From the listing below, pull out the lines that hold "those".
┄┄┄┄┄┄┄┄┄┄┄┄┄┄┄┄┄┄┄┄
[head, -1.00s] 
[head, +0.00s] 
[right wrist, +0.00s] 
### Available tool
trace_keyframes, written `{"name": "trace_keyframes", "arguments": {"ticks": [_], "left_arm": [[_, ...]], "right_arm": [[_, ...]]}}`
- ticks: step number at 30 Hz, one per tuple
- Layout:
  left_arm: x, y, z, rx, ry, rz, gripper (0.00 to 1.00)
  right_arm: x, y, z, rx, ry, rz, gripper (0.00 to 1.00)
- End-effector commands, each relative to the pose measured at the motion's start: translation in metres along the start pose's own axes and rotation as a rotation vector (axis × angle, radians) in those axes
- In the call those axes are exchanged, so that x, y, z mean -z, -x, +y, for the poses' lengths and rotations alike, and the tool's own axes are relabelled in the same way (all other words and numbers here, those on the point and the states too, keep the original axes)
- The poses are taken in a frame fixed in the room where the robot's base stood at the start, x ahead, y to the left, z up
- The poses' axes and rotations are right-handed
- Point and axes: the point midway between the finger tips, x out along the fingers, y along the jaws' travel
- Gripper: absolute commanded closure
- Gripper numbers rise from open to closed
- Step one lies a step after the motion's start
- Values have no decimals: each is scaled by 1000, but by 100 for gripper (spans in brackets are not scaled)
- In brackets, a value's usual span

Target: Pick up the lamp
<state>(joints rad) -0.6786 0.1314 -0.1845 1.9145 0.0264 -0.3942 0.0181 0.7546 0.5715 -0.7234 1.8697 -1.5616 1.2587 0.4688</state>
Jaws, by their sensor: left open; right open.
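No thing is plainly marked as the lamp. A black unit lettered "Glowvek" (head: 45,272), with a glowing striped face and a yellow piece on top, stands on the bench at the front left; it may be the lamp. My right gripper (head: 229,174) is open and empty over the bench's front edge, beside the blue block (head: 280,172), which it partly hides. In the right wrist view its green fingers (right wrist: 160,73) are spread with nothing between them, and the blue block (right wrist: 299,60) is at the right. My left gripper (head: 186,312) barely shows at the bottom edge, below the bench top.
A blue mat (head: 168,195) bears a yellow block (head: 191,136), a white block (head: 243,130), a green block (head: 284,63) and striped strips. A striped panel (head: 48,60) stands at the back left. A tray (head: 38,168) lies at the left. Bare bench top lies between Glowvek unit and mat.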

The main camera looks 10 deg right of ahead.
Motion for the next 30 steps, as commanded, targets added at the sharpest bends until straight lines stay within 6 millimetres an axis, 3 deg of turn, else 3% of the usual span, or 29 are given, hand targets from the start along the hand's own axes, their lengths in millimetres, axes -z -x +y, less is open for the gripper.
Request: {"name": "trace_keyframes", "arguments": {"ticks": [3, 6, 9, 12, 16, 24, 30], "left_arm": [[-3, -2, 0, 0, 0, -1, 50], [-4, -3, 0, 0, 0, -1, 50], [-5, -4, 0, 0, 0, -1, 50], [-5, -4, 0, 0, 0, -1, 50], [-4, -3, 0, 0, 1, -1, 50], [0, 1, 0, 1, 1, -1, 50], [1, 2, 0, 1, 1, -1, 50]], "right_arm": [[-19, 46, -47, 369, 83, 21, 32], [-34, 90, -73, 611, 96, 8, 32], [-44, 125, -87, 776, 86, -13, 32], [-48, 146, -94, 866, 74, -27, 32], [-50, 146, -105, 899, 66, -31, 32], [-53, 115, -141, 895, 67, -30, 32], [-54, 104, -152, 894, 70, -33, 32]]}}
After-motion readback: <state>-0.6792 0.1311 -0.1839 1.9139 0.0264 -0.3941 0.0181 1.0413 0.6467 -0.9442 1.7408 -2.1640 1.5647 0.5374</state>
┄┄┄┄┄┄┄┄┄┄┄┄┄┄┄┄┄┄┄┄
*Task result:*
- End-effector commands, each relative to the pose measured at the motion's start: translation in metres along the start pose's own axes and rotation as a rotation vector (axis × angle, radians) in those axes
- In the call those axes are exchanged, so that x, y, z mean -z, -x, +y, for the poses' lengths and rotations alike, and the tool's own axes are relabelled in the same way (all other words and numbers here, those on the point and the states too, keep the original axes)

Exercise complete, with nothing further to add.